Is hij daarom een veelgenoemde referent onder de deelnemers van de tentoonstelling Floraphilia?

Aneta Rostkowska

‘Zo vaak wordt hij ook weer niet genoemd. Maar hij komt wel ook naar voren in een fascinerend performatief werk van Naufus Ramírez-Figueroa: Linneaus in Tenebris (‘Linneaus in het donker’, 2017), een site-specific installatie en performance die verwijst naar de historische context van de achttiende eeuw en de hedendaagse situatie in Latijns-Amerika, met name de aanwezigheid van multinationals die arbeidsmigranten in dienst hebben voor de landbouw. De kunstenaar stopt de toeschouwer in de kille sfeer van een opslagruimte of fokkerij gevuld met half-menselijke, half-plantachtige personages waarvan de queerheid geen categorisering toestaat. We worden geconfronteerd met hun “anders-zijn” en lijden. De titel van het werk verwijst naar een toneelstuk van Bertolt Brecht, Lux in Tenebris (Licht in duisternis, 1919), waarin de hypocriete hoofdpersoon campagne voert voor het sluiten van bordelen, terwijl hij zijn winst investeert in één van die bordelen.’

Domeniek Ruyters

Sommige kunstenaars uit de tentoonstelling gebruiken de tuin om de actualiteit van de koloniale blik aan te kaarten. Ik denk dan speciaal aan Uriel Orlow en Judith Westerveld die in hun werk een scherp commentaar leveren aan de hand van de geschiedenis van  Kirstenbosch, de nationale botanische tuin van Zuid-Afrika in Kaapstad.

Aneta Rostkowska

‘Voor het werk The Fairest Heritage (2016-2017) gebruikte Uriel Orlow archieffoto’s die in 1963 gemaakt zijn ter gelegenheid van het vijftigjarig jubileum van de tuin. Ze documenteren de geschiedenis van de tuin, het Cape Floral Kingdom en de jubileumvieringen met hun ‘nationale’ dansen, pantomimes van koloniale veroveringen en bezoeken van internationale botanici. De hoofdrolspelers op de foto’s (de wetenschappers en bezoekers) zijn allemaal wit, de enige Afrikanen op de afbeeldingen zijn arbeiders. Orlow werkte samen met acteur Lindiwe Matshikiza die op verschillende manieren voor de geprojecteerde foto’s optrad. Als resultaat is elk beeld van het werk zeer symbolisch geladen met gebaren als beschuldiging, observatie, imitatie, emancipatie, wijzen, zorgzaamheid, verdwijning, uitsluiting, proberen lid te worden van de groep, enzovoorts. Het kunstwerk is een voorbeeld van het “breken” met het geweld dat inherent is aan koloniale beeldvorming.

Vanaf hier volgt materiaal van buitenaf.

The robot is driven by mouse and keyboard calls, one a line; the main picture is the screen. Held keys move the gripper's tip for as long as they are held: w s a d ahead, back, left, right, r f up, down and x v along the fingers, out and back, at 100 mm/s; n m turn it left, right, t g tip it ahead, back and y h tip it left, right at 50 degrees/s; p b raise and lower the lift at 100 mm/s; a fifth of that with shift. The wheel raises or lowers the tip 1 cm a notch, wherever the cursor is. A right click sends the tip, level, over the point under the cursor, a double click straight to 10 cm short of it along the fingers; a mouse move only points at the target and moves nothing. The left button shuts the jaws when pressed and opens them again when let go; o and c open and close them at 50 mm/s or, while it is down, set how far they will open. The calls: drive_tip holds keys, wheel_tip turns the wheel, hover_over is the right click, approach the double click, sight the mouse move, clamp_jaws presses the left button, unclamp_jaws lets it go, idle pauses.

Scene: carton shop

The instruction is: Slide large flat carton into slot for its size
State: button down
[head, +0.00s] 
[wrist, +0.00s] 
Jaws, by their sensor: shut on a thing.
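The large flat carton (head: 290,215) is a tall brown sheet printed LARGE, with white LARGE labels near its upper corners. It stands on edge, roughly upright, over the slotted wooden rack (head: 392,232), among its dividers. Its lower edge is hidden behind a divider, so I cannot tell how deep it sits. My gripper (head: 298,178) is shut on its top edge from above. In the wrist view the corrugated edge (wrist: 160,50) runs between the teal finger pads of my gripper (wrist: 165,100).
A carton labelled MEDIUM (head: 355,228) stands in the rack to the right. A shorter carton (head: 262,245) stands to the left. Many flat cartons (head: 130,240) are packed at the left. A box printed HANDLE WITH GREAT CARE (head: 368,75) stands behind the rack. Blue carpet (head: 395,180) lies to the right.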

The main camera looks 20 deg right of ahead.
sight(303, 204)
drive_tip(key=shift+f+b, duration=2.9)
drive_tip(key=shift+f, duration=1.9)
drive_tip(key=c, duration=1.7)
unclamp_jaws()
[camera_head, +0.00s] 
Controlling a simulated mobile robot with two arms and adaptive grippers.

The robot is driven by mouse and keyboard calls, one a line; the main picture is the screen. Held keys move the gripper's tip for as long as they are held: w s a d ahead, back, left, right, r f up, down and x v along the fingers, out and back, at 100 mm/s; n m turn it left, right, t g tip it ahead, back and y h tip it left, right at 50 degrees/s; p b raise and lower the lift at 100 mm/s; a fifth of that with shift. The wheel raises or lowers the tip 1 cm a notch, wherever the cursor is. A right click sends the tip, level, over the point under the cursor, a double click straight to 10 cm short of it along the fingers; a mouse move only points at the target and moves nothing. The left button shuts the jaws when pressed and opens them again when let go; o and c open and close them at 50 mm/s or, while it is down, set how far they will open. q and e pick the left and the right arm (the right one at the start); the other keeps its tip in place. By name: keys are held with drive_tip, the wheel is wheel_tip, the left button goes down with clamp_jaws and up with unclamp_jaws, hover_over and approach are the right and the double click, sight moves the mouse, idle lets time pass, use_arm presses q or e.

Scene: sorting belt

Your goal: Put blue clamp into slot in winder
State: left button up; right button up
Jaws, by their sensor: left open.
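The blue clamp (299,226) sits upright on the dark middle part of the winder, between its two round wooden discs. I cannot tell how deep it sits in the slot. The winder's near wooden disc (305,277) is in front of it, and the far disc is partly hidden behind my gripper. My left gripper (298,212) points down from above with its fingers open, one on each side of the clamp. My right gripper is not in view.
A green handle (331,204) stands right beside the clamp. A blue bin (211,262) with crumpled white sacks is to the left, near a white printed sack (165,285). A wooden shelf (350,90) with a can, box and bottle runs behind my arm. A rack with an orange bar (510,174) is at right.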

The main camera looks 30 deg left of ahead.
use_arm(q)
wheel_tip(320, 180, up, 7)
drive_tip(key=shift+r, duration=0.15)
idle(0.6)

Het is een gedurfde manier van omgaan met archieffoto’s  die, zelfs indien correct ingekaderd en beschreven, nog steeds macht uitoefenen over onze onderbewuste en ingewortelde stereotypen. Judith Westerveld richt zich in The Remnant en Echolocation (beide uit 2016) op ander “archiefmateriaal” dat ze vond in dezelfde botanische tuin: een overblijfsel van een 25 kilometer lange haag van inheemse wilde amandelbomen die in 1659 zijn geplant door Jan van Riebeeck, een medewerker van de Verenigde Oost-Indische Compagnie en de Nederlandse commandant van de Kaap in Zuid-Afrika van 1652 tot 1662. De haag diende als een defensieve barrière die moest voorkomen dat de oorspronkelijke bewoners, de Khoikhoi en de San, het vee van de kolonisten zouden stelen. Via anekdotes van een botanicus, een gids en de commandant vertelt ze het verhaal van een ogenschijnlijk onschuldige plant die een instrument van koloniaal geweld werd en nu dient als een organisch archief. In de fotocollageserie traceert ze de geografische locaties waar de barrière door het stedelijke landschap liep, reflecterend op het huidige stedelijke landschap van Kaapstad. In beide werken geeft Westerveld discreet haar eigen positie aan als witte kunstenaar van Nederlandse afkomst en woonachtig in de stad: ze leest luid fragmenten uit het dagboek van Van Riebeeck en deelt haar persoonlijke indrukken van de locaties.’

Domeniek Ruyters

Is alles problematisch aan de botanische tuin?

Aneta Rostkowska

‘Er zijn ook kunstenaars die positievere kenmerken van planten (c.q. migratie) verkennen: hun vrije migratie en nonchalance wat betreft politieke grenzen. In Seeds of Change lokaliseert Maria Thereza Alves ballastplekken in havensteden en extraheert ze aardemonsters op zoek naar zaden die kunnen ontkiemen. Op die manier toont ze de handelsroutes, inclusief de koloniale. De culinaire performances van Dagna Jakubowska traceren de migratiegeschiedenis van wilde eetbare planten en de bijbehorende mediadiscoursen. Ze wijst erop dat beslissingen om bepaalde soorten als invasief te classificeren soms willekeurig zijn. Haar werk is bedoeld als tegengif voor angsten die verband houden met migratie en (bio)diversiteit.’

Domeniek Ruyters

Wat is voor jou de belangrijkste conclusie van Floraphilia?

Aneta Rostkowska

‘De koloniale verbeelding put meestal uit twee concepten van het plantenleven en de natuur in het algemeen: als middelen die gedemystificeerd, geïnstrumentaliseerd en meedogenloos geëxploiteerd moeten worden en als toevluchtsoord voor beschaving, industrie of technologie. Door het benadrukken van de agency van planten in de geschiedenis verwerpen kunstenaars de algemene beeldvorming van een plant als een mechanisch “ding” dat alleen op eenvoudige prikkels reageert. Dat leidt naar een visie van significante continuïteit tussen mensen en planten. Zo dynamisch, ademend en groeiend als planten zijn, bezitten ze intentionaliteit en zelfs geheugen. Kunstenaars die werken met deze thema’s van plantkunde en botanische tuinen bevragen beide concepten: ze laten zien hoe wetenschappelijke verkenning een instrument van uitsluiting werd en ze onthullen een donkere kant van schijnbaar onschuldige praktijken en plekken.’ 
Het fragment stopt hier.